My stereotype of an AI expert would forecast 5x or 10x higher GDP growth for 2050.
Maybe only the AI company employees who saw the least AI impact were willing to take time away from their work to participate in the survey? The survey appears to have done a good job of figuring out which AI companies to invite employees from, and probably a decent job of inviting most of the appropriate employees there. But the low response rate leads me to doubt that they got a random sample of the invitees. They say they generated a list of 2209 AI industry professionals (before deduplication) and only got 30 of those to participate.
Concluding Thoughts
It looks likely that many of the forecasts in this survey will be too cautious by a factor of 10 or so.
There are some disagreements about how quickly AI will diffuse throughout the economy. It feels to me like those have to be at least partly based on disagreements about capabilities. I expect AI to alter the diffusion rate, partly by enabling rapid creation of new companies that render human-dominated companies obsolete. When most of the company’s employees are AIs, the usual hiring constraints become minor. I suspect that most participants aren’t trying to model how AI of the rapid progress scenario will affect diffusion.

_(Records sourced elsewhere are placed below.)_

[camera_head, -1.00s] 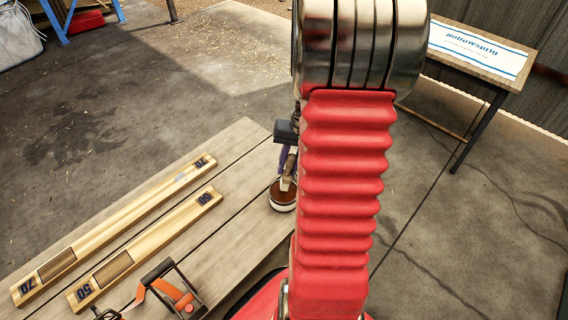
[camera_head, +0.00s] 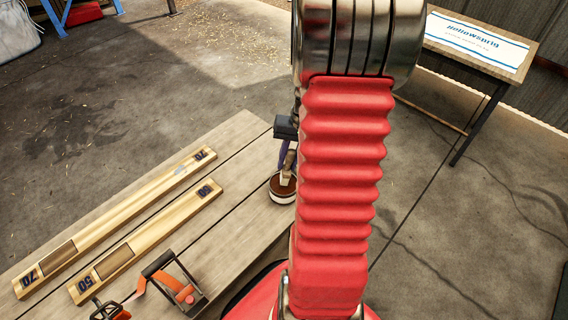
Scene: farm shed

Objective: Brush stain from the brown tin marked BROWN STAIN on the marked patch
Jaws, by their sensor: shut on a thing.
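My gripper (camera_head: 288,143) shows only in part at the left edge of my red arm. It is shut on a brush (camera_head: 288,163), which points down at a round tin of brown stain (camera_head: 281,195) on the wooden bench. The brush tip is at the tin's mouth; I cannot tell how deep it is. The tin's right side is partly hidden by my arm, and no label on it is readable. Two long pale boards lie to the left, one marked 70 (camera_head: 128,217) and one marked 50 (camera_head: 160,223). Each has a brown patch near its lower end.
An orange and black tool (camera_head: 175,285) lies on the bench (camera_head: 225,235) at the near end, below the boards. A small table with a white and blue sign (camera_head: 475,42) stands at the back right. Bare bench lies between the boards and the tin.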

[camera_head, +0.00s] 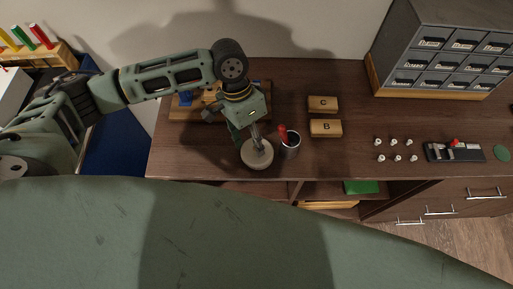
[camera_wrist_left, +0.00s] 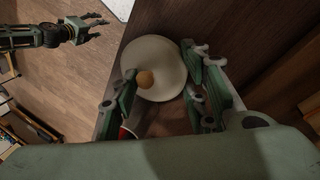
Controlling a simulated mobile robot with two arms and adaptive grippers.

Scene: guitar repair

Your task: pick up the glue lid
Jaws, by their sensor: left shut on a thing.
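The glue lid is a round cream disc (camera_head: 258,158) with a small brown knob, near the front edge of the wooden table in the head view. In the left wrist view the lid (camera_wrist_left: 166,58) fills the space ahead of the fingers, with its knob between them. My left gripper (camera_head: 256,138) points down over the lid and is shut on it; in the left wrist view its fingers (camera_wrist_left: 160,92) stand on both sides. The finger contact is partly hidden in the head view. My right gripper (camera_wrist_left: 98,28) shows at the upper left of the left wrist view, fingers apart and empty.
A cup (camera_head: 290,150) with a red-handled tool stands close to the right of the lid. Two wooden blocks marked C (camera_head: 323,103) and B (camera_head: 326,128) lie farther right. Small white knobs (camera_head: 395,156) and a grey drawer cabinet (camera_head: 440,50) occupy the table's right side.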

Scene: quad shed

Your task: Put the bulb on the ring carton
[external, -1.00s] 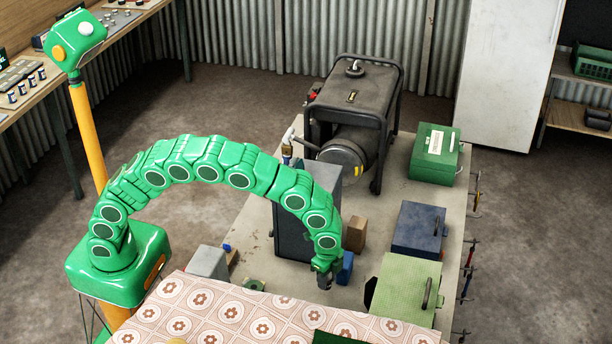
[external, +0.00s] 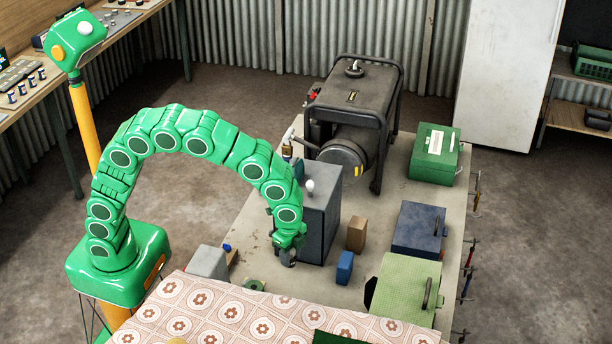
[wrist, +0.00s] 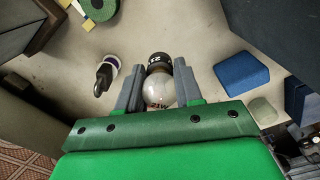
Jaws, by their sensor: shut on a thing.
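My gripper (external: 288,262) is above the workbench, just in front of the tall grey box. In the wrist view its fingers (wrist: 158,92) are shut on a clear round bulb (wrist: 158,103) marked 21W, with a dark cap (wrist: 160,60) at its far end. In the external view the bulb is hard to make out in the gripper. No carton is clearly labelled as the ring carton. A small blue box (external: 345,268) and a brown carton (external: 356,234) stand to the right of my gripper. The blue box also shows in the wrist view (wrist: 242,74).
The tall grey box (external: 322,218) stands close beside my gripper, with a small white rounded thing (external: 310,187) at its top. A generator (external: 352,105) is behind. A green roll (external: 254,285) and a grey box (external: 208,262) are to the left; toolboxes (external: 418,228) are to the right.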

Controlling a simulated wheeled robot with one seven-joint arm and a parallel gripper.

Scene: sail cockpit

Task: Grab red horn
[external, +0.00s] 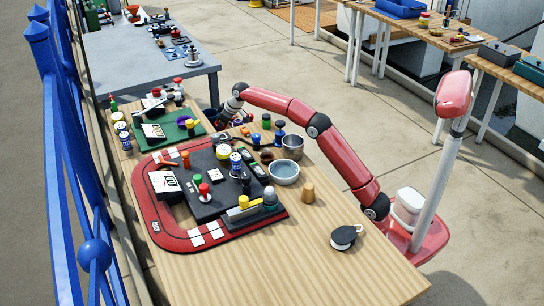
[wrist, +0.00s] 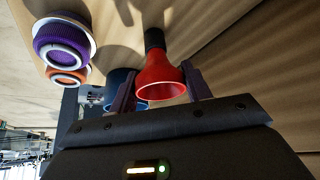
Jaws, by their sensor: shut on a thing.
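The red horn (wrist: 160,78) has a flared red bell and a black bulb end, and shows in the middle of the wrist view. Its bell faces my gripper (wrist: 160,90), and the two dark fingers are shut on the bell from either side. In the external view my gripper (external: 230,115) is low at the far right edge of the wooden table (external: 310,245). The horn is too small and too covered there to make out clearly.
In the wrist view a purple ribbed item (wrist: 62,42), an orange one (wrist: 67,75) and a blue item (wrist: 118,78) are close by. On the table, a metal pot (external: 292,147), a grey bowl (external: 284,173) and a red-edged mat (external: 140,190) stand nearer. The near right table is mostly clear.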

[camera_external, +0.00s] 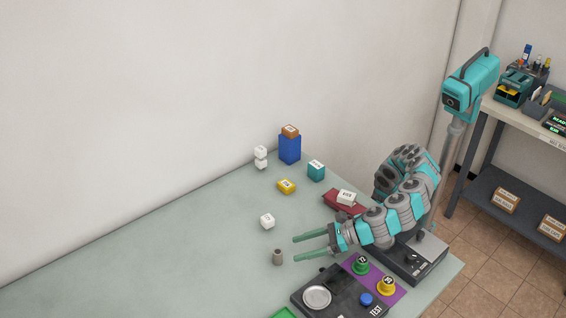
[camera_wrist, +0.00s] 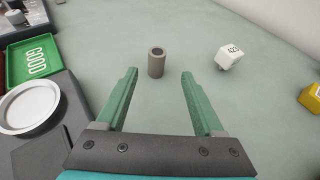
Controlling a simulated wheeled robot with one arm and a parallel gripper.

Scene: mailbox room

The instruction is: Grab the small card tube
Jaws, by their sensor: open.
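The small card tube (camera_external: 278,257) is a short grey-brown cylinder standing upright on the table. In the wrist view the tube (camera_wrist: 156,62) stands just beyond my fingertips, roughly midway between them, with its dark hollow top showing. My gripper (camera_external: 295,248) has two long green fingers, spread apart and empty, pointing toward the tube. In the wrist view the gripper (camera_wrist: 160,73) is open, and neither finger appears to touch the tube.
A white cube (camera_external: 267,221) marked with a number stands near the tube. A yellow block (camera_external: 286,186), a teal block (camera_external: 316,170) and a tall blue block (camera_external: 290,149) are farther back. A dark test station (camera_external: 340,302) with a round plate (camera_external: 317,297) is at the front.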

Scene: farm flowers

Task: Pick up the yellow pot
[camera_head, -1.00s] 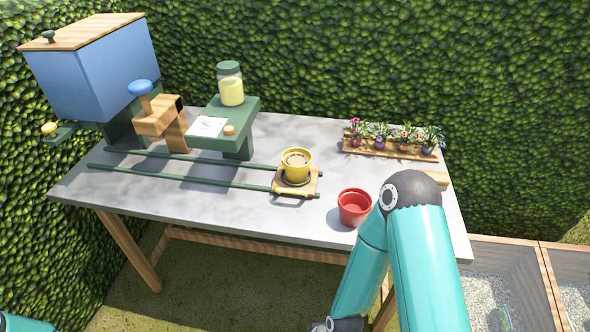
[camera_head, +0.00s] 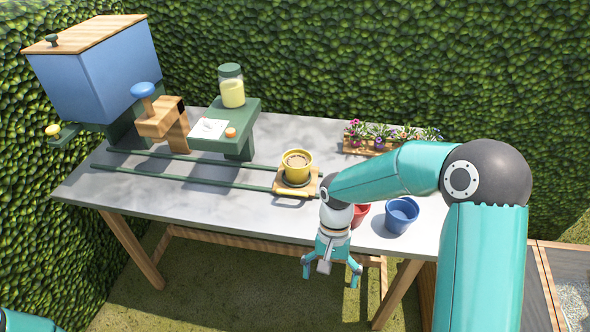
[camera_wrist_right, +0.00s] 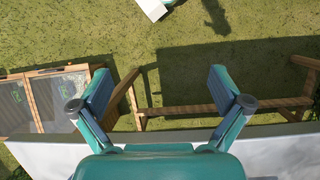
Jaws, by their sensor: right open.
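The yellow pot (camera_head: 297,166) stands upright on a small wooden carriage (camera_head: 291,190) at the right end of the green rails, with brown soil-like filling in it. My right gripper (camera_head: 331,284) hangs in front of the table's front edge, to the lower right of the yellow pot and apart from it. Its fingers are spread and empty. In the right wrist view the open fingers (camera_wrist_right: 158,92) have only grass and table frame beyond them; the yellow pot does not show there. My left gripper is not in view.
A red pot (camera_head: 360,213), partly hidden by my right arm, and a blue pot (camera_head: 401,215) stand right of the carriage. A flower tray (camera_head: 355,149) is behind. A blue hopper (camera_head: 97,72) and a green stand with a jar (camera_head: 232,88) are at left.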

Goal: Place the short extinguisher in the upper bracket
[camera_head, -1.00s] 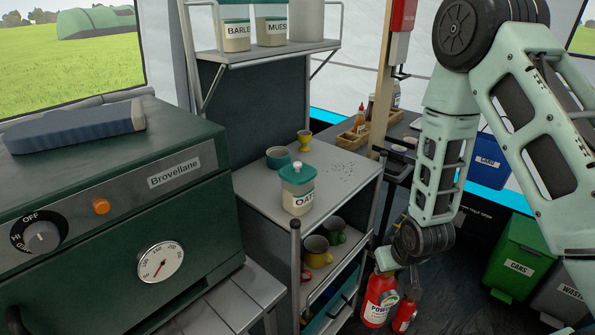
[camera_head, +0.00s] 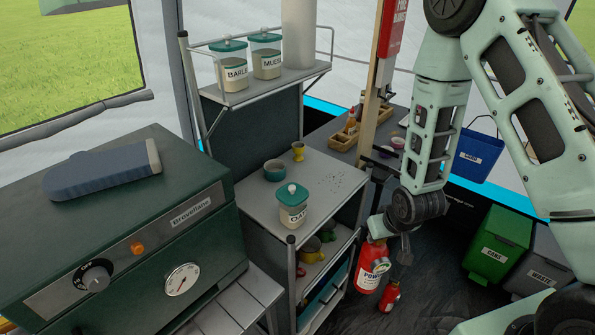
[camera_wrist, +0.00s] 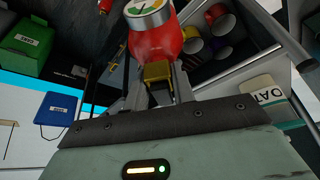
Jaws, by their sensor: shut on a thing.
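My gripper (camera_head: 376,235) is low on the right in the head view, beside the shelf cart. It is shut on a red extinguisher (camera_head: 371,270) with a pale label, which hangs below it. In the wrist view the fingers (camera_wrist: 158,84) close on a yellowish part at the red body (camera_wrist: 155,40), which has a round gauge. A second, smaller-looking red extinguisher (camera_head: 390,297) is low behind it. I cannot tell for sure which one is shorter.
The shelf cart (camera_head: 340,205) with an oats jar (camera_head: 292,208), bowl and cups stands left of my gripper. Green (camera_head: 497,245) and grey (camera_head: 545,262) bins stand right. Dark floor (camera_head: 430,275) lies open between. A desk is behind the post.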

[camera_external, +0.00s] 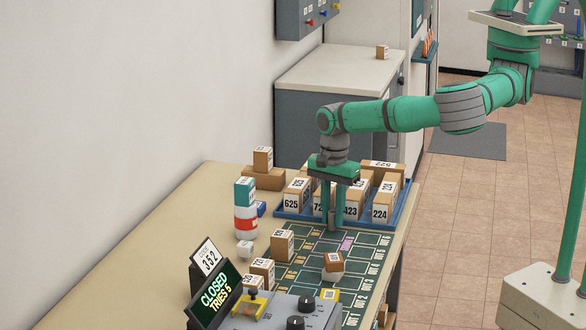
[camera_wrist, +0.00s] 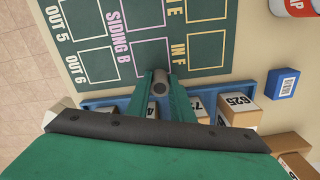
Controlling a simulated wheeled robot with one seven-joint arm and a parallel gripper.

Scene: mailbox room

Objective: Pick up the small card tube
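The small card tube (camera_wrist: 160,76) is a short grey-brown cylinder with a dark hole in its near end. In the wrist view it sits upright between my two green fingertips, which press close on both sides of it. My gripper (camera_external: 336,222) points straight down over the dark green mat (camera_external: 352,272), just in front of the blue tray (camera_external: 290,214); it also shows in the wrist view (camera_wrist: 161,88). In the external view the fingers mostly hide the tube. I cannot tell whether it still touches the mat.
The blue tray behind my fingers holds several numbered boxes (camera_external: 381,205). A red-and-white can (camera_external: 246,224) and a blue block (camera_wrist: 283,83) are at the side. Loose boxes (camera_external: 282,245) stand on the mat. A display (camera_external: 215,294) and control panel (camera_external: 285,312) are in front.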

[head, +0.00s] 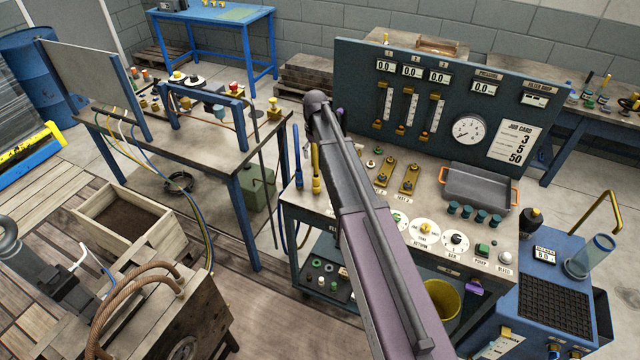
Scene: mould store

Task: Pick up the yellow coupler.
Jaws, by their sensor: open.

There also seems to be a problem of anchoring too heavily on the most salient historical base rates.
I’m still left with some feelings of confusion about the extent of the disagreements.
I’m fairly confident that other participants didn’t see important considerations that I’ve overlooked, so I’m reluctant to defer to their judgment. We’re all extrapolating trends that look important, and disagreeing with how to resolve conflicts between trends.